At 9.00 in the morning I was walking down East Bank (east of Cley NWT) enjoying the lovely weather, and listening to the frantic calls of the Reed and Sedge Warblers. Marsh Harriers were exchanging food in mid air, with what is known as "sky dancing" it was a magnificant sight, and one I will remember for the rest of my life. So many birds, added to the brilliant start to the holiday, with a flock of Black Tailed Godwits flying over head, a Ringed Plover feeding and Avocets (one of my favourite birds) sweeping their bills from side to side to disturb the prey.
I briefly heard a noise which sounded like someone blowing over a milk bottle, I didn't think anything of it to start with. A few minutes later I heard it again, this time I paid more attention to the sound, it then occured to me that it was a Bittern booming. I was so thrilled, I had never in my entire bird watching years heard a Bittern "booming" and it made my day, I was shocked to have heard it, and felt privileged, as a lot of people I had spoken to so far in Norfolk had not heard the Bittern "booming". I never managed to see the Bittern (I have seen them before), yet I was happy enough to have heard it.
Later on that morning I went to Salthouse Heath for a little while. I got good views of a Grey Heron, and of Marsh Harriers.
I took the opportunity while I was by grassland to study the insect life. I managed to see a Scorpion Fly, a Yellow Tailed Moth Caterpillar, and a Blue-Tailed Damselfly.

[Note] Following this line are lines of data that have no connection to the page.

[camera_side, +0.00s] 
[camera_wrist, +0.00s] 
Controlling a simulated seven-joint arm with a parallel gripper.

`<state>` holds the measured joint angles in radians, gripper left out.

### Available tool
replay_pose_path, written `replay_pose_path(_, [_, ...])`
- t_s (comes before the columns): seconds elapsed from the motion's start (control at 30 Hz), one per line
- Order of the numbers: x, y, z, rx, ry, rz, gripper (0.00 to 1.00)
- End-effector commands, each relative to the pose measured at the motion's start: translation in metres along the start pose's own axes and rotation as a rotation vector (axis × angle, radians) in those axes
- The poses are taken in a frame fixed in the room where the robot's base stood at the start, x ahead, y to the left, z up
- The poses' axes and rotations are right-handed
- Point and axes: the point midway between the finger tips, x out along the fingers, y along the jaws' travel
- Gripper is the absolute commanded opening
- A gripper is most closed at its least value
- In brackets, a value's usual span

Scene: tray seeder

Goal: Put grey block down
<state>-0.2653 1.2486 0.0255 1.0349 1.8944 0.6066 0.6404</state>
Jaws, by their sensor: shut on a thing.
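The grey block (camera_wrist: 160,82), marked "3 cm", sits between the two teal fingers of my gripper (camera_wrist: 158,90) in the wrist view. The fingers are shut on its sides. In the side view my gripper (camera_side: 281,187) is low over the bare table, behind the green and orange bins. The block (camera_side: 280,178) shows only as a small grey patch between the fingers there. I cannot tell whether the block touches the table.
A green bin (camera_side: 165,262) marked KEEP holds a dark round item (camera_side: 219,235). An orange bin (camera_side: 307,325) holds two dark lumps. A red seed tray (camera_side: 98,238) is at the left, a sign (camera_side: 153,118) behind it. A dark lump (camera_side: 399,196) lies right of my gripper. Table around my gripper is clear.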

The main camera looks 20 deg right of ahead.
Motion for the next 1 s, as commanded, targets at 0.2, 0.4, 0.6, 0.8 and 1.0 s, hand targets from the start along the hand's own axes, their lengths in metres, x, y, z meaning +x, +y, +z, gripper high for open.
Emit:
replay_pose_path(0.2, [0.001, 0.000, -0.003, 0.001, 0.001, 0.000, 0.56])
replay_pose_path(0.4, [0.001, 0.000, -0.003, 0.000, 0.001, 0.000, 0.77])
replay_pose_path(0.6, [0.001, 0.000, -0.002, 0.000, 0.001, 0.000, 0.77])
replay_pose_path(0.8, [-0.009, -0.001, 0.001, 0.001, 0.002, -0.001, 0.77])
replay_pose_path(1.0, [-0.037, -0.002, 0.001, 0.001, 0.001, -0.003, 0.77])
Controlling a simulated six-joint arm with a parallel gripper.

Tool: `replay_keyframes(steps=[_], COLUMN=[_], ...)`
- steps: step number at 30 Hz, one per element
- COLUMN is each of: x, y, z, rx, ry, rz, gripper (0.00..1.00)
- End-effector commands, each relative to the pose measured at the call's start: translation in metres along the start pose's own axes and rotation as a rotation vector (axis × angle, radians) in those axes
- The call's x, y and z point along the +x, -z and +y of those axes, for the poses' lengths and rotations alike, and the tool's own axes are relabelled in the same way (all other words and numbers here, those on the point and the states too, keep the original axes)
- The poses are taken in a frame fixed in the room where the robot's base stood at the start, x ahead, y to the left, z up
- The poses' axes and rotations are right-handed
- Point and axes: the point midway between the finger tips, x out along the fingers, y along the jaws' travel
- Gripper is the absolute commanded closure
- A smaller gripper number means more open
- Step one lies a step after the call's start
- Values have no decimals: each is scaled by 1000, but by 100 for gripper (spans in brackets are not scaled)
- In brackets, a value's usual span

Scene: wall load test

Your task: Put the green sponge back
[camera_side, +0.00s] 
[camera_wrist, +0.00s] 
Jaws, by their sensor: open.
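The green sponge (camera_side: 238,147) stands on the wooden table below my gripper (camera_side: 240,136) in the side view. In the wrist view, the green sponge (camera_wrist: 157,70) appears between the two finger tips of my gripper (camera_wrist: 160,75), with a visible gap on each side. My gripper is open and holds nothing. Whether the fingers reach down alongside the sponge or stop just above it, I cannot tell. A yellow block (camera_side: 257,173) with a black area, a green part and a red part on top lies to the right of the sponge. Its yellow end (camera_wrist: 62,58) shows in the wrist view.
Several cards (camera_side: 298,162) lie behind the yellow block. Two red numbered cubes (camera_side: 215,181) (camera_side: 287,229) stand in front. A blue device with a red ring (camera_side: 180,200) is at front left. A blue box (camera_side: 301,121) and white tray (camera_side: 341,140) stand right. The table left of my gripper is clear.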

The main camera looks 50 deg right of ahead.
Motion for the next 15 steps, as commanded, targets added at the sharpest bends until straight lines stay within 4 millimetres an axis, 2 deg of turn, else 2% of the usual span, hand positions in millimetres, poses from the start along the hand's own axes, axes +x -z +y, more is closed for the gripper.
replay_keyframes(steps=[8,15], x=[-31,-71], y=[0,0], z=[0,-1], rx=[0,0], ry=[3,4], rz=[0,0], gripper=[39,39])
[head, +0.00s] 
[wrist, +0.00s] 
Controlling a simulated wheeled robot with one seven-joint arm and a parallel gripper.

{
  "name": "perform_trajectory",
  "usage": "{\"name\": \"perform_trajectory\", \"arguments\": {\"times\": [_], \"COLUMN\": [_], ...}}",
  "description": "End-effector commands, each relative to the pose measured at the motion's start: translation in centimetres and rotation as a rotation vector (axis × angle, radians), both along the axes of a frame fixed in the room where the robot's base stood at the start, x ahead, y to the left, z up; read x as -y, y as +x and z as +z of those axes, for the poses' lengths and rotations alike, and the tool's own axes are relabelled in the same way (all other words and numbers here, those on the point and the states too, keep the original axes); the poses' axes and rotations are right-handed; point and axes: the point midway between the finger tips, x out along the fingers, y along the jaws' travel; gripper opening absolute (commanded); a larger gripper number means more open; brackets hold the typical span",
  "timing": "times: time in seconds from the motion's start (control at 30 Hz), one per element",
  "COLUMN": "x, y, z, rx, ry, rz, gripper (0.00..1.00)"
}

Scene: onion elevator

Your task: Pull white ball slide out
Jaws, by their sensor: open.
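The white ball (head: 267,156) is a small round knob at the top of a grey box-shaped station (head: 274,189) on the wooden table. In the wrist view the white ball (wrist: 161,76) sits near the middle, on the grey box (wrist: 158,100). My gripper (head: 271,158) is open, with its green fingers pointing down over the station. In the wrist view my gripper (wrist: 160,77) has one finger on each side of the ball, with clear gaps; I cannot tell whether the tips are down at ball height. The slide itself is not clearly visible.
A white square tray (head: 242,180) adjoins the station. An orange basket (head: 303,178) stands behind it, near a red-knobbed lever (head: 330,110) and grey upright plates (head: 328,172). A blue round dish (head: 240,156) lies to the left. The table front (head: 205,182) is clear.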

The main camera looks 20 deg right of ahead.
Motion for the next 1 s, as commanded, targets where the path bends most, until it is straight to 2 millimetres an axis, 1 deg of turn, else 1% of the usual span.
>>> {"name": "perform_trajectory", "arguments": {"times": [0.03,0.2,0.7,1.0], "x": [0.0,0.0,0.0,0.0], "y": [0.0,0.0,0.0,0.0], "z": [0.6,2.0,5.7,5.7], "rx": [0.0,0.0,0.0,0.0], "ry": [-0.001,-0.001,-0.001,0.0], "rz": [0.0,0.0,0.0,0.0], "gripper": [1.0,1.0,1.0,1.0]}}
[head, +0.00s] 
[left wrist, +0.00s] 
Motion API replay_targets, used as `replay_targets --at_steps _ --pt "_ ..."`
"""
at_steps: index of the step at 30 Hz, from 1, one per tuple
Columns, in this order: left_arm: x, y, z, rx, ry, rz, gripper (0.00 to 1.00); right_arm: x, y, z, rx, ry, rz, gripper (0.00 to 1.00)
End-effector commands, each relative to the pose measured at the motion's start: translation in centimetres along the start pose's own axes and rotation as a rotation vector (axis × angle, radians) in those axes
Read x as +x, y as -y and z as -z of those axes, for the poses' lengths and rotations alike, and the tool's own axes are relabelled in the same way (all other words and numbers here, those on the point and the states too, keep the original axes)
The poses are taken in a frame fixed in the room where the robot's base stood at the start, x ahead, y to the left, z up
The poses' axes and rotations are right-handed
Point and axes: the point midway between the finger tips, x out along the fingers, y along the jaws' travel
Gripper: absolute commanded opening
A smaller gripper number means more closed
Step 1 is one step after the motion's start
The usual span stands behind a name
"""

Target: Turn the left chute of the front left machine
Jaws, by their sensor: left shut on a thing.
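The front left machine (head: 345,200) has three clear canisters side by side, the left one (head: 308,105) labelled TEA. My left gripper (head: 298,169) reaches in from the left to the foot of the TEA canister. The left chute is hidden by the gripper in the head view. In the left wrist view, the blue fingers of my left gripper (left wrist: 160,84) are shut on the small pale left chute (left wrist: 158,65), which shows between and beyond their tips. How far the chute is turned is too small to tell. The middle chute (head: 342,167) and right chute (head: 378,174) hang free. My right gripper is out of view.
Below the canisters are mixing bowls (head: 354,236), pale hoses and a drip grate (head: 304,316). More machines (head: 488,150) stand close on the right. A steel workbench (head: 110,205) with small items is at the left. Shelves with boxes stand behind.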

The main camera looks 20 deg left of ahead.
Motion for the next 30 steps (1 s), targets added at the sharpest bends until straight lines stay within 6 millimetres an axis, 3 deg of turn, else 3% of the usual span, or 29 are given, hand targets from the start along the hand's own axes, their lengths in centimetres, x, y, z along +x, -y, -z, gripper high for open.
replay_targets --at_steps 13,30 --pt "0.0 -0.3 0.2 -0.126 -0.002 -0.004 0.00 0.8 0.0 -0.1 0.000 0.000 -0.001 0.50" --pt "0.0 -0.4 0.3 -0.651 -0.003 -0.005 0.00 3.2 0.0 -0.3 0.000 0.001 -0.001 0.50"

Yellow Tailed Moth Caterpillar:
(This is a teneral female- newly emerged)
On the way back to the campsite, I saw plenty of Barn Swallows and House Martins. To me when I see Swallows, Martins or Swifts, I always think Spring is here.
Off to Cley Nature Reserve in the afternoon. Hear I heard the Bittern "booming" again. There were a lot of Black Tailed Godwits, Shelduck and Gadwall. There were very few Waders, a lot of people agreed with this, know one seems to know why.
(Female with chick)
Back to the campsite for something to eat. The campsite seemed to be invaded by rabbits, and Wood Pigeons.
Later that evening I went back to Cley NWT, were I saw a Lapwing chick, which I saw earlier. One of the parents was keeping a very close eye on it, especially with a family of Redshank near by. Both the Redshank family and Lapwing family felt threatened by one another, even though they posed very little threat. They have to be protective though with predators around.
My dad got talking to someone who said there was a Nightjar Walk at Kelling Heath, by this time it was 20.00, and the walk began at 20.30, it was a reasonable drive from where we were. On the way back to the car I saw a Barn Owl hunting, it was very close. It did manage to catch something, which was fantastic to see.
(sadly very far away by the time I got my camera onto it)
The walk was excellent, we were led by a very experienced guide, who was very, very knowledgeable. I managed to see quite a few Nightjars, and heard a lot of them "churring" and clapping their wings together. The Nightjar was a first for me. After the walk there was a Moth trap set up, the same group that went on the Nightjar walk came and looked at the Moth trap. A lot of people left. There was nothing exciting to begin with. We waited, yet I was getting very tired, so we said out farewells, and began walking back to the car, when someone shouted "there's an Elephant Hawk Moth", I had to go back and see this. What a beautiful moth it was, one I had wanted to see for years, I saw a caterpillar last year at my families allotment, yet never thought I would see the actual moth. A fantastic way to end off the first day.